* _WHAT THE EXERCISE ASKS_: Repeat exactly, and only, the lines from the one that contains "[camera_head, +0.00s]" through the one that contains "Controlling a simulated", both ends included.

* _RECORDED INFORMATION_:
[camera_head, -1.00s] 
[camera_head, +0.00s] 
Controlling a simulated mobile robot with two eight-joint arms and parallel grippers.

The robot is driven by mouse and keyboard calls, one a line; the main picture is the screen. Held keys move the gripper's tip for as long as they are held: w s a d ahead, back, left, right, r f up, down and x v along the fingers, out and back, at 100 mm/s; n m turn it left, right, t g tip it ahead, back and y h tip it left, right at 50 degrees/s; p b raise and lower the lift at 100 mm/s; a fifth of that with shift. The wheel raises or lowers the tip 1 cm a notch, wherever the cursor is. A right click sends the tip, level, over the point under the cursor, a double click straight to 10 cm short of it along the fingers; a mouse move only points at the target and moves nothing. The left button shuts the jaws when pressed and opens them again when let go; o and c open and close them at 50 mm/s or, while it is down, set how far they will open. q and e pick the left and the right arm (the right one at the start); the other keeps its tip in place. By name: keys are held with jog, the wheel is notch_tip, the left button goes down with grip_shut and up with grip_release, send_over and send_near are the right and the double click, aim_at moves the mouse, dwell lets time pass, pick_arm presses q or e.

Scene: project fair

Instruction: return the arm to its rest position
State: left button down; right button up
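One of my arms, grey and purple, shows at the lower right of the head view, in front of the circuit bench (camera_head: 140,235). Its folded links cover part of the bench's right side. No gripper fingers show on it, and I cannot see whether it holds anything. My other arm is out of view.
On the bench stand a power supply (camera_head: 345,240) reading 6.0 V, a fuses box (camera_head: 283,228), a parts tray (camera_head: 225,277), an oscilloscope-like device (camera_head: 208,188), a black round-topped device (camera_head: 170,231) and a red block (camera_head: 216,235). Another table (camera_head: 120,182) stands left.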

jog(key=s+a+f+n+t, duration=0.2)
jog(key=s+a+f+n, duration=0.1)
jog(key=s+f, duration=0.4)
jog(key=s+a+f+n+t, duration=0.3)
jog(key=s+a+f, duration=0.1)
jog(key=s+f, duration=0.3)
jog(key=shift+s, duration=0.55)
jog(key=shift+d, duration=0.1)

* _THE REPLY_:
[camera_head, +0.00s] 
Controlling a simulated mobile robot with two eight-joint arms and parallel grippers.

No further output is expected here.